● Work instructions
Below are some records; work out how many of their lines contain "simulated" and give the number only.

○ ○ ○ ○

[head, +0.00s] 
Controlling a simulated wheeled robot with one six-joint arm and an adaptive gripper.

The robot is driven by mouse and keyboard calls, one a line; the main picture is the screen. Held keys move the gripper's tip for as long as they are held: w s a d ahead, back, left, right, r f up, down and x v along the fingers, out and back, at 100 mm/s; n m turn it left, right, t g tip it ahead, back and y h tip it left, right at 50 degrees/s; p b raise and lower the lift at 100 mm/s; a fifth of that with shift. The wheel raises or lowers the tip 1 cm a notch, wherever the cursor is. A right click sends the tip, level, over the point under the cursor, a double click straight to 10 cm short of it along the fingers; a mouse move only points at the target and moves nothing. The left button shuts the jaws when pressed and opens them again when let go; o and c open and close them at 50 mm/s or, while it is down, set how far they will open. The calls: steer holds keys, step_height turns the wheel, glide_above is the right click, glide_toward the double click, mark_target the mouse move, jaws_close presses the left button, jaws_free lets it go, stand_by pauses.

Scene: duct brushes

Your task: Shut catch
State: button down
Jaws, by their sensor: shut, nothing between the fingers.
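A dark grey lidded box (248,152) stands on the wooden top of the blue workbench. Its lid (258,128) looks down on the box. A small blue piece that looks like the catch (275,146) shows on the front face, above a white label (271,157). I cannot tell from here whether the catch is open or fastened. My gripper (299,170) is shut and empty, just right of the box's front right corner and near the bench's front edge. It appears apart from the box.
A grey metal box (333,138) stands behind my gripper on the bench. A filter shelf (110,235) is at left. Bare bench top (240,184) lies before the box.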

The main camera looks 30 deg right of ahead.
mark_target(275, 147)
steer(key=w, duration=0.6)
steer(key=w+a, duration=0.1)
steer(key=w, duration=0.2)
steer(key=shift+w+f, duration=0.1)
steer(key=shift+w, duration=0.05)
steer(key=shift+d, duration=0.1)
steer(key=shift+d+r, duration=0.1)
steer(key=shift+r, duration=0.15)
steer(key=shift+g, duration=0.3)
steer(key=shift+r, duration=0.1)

○ ○ ○ ○

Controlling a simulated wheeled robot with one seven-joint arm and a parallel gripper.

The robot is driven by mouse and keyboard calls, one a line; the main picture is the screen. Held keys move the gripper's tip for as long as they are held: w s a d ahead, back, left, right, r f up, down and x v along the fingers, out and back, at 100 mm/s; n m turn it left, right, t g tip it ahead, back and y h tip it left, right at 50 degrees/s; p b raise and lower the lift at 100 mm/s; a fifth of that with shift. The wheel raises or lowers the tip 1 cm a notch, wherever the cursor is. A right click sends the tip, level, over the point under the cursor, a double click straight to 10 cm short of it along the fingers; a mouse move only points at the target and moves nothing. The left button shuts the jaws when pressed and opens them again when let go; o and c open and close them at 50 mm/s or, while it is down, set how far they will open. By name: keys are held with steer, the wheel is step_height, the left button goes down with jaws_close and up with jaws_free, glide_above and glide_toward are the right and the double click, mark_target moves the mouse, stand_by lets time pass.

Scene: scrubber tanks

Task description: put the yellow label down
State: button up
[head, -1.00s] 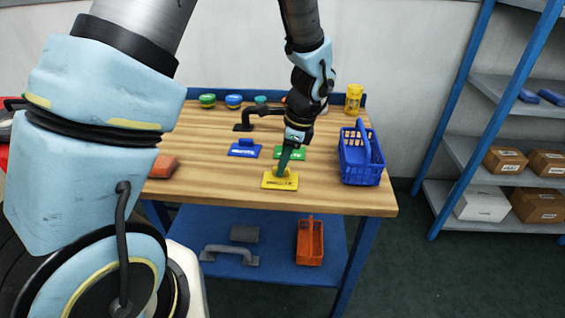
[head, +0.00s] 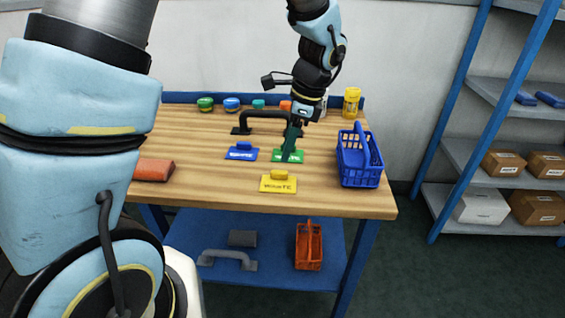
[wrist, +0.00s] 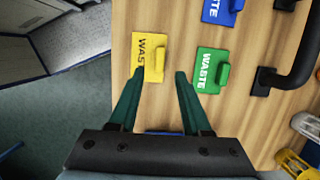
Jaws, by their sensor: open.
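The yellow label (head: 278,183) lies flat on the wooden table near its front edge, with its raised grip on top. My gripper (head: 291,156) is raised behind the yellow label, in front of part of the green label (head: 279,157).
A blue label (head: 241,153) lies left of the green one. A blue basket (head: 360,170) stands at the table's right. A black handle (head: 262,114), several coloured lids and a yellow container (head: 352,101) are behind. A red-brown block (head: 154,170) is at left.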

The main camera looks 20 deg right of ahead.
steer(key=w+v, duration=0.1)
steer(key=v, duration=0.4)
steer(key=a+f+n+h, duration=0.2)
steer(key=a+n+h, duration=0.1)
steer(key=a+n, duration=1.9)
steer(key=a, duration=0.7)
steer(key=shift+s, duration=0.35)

○ ○ ○ ○

● Correct result
2